Cuando llegó el momento del proceso, los acusados no contaron con ninguna defensa legal. Las pruebas eran débiles, pero el ambiente político y religioso favorecía la condena. Los testimonios leídos en voz alta incluían confesiones forzadas, sueños, visiones de perros negros, pactos con el diablo y maldiciones lanzadas a ganado o niños enfermos. Nada de lo que hoy se consideraría prueba válida, pero que entonces bastaba para enviar a una persona a la horca.
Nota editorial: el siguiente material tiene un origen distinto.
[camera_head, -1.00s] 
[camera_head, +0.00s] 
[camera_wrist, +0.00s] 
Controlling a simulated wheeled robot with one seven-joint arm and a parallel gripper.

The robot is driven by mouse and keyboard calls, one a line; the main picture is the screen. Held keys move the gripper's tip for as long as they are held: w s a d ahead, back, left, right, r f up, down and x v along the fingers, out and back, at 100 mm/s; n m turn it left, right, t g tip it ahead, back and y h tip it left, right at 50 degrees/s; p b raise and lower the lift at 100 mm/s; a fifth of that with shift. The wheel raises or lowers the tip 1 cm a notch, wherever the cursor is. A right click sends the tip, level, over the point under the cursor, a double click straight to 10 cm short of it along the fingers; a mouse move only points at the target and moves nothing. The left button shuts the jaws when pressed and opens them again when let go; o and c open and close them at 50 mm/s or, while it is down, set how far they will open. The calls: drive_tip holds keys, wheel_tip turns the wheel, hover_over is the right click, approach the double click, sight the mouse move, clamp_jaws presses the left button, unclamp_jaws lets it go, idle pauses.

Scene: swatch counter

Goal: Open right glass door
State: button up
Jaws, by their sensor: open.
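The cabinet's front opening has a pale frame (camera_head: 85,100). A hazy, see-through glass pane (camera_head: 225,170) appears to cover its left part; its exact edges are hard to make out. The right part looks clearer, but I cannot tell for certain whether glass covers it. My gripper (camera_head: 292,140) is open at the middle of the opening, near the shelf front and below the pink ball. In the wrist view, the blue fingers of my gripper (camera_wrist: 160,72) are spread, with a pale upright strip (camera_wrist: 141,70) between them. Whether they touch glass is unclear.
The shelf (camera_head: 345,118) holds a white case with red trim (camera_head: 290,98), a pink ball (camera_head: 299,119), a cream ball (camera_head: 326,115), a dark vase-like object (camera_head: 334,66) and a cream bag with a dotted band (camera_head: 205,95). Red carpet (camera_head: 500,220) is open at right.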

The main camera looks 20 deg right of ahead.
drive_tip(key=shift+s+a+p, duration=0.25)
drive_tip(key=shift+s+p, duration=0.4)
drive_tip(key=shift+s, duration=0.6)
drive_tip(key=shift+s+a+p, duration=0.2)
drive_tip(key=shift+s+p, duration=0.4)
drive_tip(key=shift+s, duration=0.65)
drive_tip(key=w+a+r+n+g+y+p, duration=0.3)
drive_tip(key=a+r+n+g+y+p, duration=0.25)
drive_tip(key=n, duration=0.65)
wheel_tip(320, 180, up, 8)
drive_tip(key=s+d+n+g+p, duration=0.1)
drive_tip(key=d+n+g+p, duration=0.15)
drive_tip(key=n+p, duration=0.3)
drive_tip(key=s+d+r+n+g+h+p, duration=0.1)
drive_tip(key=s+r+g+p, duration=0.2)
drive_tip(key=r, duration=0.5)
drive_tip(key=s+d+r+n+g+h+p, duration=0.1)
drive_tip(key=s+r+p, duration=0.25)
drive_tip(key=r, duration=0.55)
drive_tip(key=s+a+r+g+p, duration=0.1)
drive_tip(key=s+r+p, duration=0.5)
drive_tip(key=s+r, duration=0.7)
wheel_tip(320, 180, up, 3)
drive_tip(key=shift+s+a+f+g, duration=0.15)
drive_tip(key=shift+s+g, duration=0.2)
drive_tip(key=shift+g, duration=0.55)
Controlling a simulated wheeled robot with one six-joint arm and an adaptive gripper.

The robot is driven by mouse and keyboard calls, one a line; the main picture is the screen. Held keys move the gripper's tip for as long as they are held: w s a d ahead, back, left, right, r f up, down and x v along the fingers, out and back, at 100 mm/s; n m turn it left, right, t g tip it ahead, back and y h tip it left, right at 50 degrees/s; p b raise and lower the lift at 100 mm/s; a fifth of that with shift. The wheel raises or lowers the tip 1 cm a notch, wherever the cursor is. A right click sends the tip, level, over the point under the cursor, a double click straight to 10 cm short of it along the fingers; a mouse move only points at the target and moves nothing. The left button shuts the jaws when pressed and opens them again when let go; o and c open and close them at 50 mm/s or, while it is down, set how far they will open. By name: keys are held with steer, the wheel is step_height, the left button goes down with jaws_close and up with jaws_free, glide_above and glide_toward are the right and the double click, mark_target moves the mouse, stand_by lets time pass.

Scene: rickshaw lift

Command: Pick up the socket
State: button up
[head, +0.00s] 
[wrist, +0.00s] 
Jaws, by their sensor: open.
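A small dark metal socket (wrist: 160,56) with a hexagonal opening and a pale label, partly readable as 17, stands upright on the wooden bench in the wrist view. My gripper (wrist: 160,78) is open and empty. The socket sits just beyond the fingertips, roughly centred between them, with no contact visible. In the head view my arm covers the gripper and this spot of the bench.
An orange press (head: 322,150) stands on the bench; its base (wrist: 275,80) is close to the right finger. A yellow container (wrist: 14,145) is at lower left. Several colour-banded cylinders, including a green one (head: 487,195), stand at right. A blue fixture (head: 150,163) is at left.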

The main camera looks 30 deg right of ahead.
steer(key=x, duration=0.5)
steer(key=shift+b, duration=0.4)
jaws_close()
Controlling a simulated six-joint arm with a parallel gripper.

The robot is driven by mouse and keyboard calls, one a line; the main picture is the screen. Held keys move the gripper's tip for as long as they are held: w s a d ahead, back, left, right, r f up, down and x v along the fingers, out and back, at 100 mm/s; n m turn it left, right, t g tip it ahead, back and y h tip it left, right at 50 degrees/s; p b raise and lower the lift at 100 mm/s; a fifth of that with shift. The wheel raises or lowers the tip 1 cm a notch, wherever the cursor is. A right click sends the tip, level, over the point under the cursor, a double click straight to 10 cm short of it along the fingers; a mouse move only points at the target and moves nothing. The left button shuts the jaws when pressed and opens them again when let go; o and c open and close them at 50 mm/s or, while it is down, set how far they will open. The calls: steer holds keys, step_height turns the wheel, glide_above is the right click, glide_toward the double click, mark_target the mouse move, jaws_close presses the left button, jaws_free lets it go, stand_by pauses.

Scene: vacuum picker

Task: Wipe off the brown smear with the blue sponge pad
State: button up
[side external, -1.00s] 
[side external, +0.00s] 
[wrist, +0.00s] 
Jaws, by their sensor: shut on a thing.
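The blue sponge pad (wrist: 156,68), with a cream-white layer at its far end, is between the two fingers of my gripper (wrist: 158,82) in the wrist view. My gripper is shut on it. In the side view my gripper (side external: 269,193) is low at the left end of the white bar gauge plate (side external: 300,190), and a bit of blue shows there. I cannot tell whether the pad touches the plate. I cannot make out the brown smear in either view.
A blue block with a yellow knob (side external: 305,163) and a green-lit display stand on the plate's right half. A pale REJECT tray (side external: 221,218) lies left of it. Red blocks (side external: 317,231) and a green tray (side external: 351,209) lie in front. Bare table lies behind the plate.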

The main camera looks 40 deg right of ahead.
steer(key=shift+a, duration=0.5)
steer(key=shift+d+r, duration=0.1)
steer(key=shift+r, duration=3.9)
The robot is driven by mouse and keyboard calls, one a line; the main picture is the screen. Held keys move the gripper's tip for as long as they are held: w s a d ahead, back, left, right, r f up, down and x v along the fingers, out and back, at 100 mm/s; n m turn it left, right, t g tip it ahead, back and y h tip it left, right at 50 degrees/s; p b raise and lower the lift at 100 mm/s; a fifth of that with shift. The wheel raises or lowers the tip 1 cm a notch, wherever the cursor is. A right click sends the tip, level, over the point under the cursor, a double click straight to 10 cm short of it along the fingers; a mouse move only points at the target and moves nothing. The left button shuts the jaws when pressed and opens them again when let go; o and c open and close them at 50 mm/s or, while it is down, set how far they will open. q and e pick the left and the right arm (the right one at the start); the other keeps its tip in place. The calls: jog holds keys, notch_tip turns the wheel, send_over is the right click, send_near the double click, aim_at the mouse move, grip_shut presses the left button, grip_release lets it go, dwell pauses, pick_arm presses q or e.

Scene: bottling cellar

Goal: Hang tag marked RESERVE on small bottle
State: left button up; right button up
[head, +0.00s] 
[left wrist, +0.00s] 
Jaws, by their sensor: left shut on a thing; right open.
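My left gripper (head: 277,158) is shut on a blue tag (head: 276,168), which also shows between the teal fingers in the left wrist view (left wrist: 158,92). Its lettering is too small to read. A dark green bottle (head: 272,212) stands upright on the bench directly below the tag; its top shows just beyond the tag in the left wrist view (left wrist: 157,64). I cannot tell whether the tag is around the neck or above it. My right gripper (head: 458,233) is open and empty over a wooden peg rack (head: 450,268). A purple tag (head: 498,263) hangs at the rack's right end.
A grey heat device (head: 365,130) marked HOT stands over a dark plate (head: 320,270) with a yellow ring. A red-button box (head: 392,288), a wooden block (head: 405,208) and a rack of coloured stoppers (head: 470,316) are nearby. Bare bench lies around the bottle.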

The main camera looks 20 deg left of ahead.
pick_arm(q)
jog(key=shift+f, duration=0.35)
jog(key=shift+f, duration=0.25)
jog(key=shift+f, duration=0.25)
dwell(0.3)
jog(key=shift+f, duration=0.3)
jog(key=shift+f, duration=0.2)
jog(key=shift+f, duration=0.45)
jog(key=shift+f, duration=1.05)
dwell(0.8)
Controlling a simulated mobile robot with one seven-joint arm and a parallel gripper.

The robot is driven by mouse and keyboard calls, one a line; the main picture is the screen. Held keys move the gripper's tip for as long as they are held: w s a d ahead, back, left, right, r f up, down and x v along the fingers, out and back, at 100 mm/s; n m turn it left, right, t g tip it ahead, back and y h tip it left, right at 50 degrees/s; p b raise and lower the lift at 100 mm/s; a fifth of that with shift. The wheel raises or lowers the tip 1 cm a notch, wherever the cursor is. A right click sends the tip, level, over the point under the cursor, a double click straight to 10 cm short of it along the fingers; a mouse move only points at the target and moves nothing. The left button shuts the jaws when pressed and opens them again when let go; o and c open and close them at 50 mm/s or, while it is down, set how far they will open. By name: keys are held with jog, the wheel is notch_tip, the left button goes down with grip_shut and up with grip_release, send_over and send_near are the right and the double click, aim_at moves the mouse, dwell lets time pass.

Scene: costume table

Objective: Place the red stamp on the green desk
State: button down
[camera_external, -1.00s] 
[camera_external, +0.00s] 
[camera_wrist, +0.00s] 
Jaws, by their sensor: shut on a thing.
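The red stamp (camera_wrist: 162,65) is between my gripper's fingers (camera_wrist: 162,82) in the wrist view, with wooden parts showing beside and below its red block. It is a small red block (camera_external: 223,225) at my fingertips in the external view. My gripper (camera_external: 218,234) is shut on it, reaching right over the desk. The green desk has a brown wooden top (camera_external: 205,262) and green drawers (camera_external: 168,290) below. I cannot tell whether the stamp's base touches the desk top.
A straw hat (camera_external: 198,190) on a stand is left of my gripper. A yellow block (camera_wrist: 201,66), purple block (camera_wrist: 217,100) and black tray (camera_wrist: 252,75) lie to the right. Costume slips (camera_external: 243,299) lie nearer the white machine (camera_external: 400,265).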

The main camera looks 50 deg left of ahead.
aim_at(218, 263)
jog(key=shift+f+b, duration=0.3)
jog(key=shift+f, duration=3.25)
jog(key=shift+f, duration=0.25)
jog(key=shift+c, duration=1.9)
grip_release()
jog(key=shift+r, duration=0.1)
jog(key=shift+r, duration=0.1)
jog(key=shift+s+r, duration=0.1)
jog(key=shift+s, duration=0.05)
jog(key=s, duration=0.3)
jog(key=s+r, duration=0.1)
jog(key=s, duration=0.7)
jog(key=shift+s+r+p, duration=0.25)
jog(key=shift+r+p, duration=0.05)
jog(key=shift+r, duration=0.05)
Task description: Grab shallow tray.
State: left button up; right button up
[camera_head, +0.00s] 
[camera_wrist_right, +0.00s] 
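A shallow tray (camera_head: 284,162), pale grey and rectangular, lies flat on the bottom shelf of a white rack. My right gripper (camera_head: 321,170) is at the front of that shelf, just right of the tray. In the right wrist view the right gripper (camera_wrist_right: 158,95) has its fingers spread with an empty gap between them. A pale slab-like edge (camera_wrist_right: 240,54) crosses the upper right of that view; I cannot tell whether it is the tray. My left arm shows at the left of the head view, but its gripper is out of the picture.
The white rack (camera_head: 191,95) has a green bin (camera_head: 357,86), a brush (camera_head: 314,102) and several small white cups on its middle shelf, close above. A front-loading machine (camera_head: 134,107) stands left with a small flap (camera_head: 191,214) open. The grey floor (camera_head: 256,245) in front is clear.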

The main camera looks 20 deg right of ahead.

El juicio se celebró en agosto de 1612. En apenas unos días, diez personas fueron condenadas a muerte y ejecutadas en las afueras de Lancaster (fueron condenadas a la horca y otra más fue puesta en la picota). La escena fue tan impactante que dejó una huella duradera en la memoria colectiva del país. Lo que había empezado como un incidente rural terminó convertido en una operación ejemplarizante contra el “mal” en nombre de la ley y la religión.

Una región “oscura” bajo sospecha
Lo que pocos saben es que el juicio de Pendle no fue simplemente un caso de histeria colectiva. Fue también un movimiento calculado dentro de un contexto político muy específico. Lancashire, en aquel momento, era una región incómoda para el poder. Se la percibía como un reducto católico, resistente a la reforma anglicana. Muchos de sus habitantes practicaban una fe clandestina, y se asociaba la región con sacerdotes ocultos, misas secretas y prácticas sospechosas.
Para las autoridades locales y la monarquía, este tipo de territorio representaba una amenaza latente. Al promover una gran operación de limpieza contra brujas, los jueces y políticos locales no solo se alineaban con los intereses del rey, sino que también buscaban purgar cualquier elemento que desafiara el nuevo orden.
El juicio de Pendle no fue, por tanto, un episodio espontáneo. Fue también una demostración de poder. Un acto simbólico para mostrar que ni siquiera los rincones más remotos estaban fuera del control del Estado y de su nueva religión oficial. Y en ese teatro, los acusados no tuvieron posibilidad de escapar a un destino ya trazado.